» **PROVIDED DATA**
START

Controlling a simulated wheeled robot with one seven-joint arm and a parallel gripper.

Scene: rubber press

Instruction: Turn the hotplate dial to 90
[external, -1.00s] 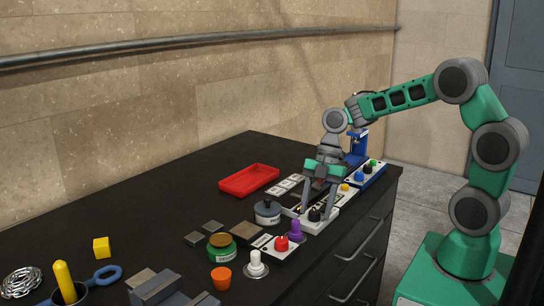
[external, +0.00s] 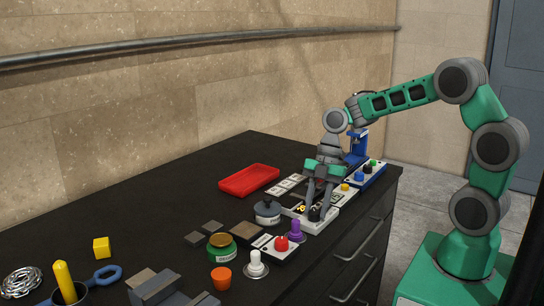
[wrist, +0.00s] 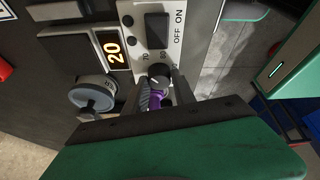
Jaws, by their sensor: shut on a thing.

END

» **STATED TASK**
Drop the pictures, then write out only the lines running from the one containing "Scene: rubber press" through the last line above, both included, exactly.

» **FINISHED EXERCISE**
Scene: rubber press

Instruction: Turn the hotplate dial to 90
[external, -1.00s] 
[external, +0.00s] 
[wrist, +0.00s] 
Jaws, by their sensor: shut on a thing.

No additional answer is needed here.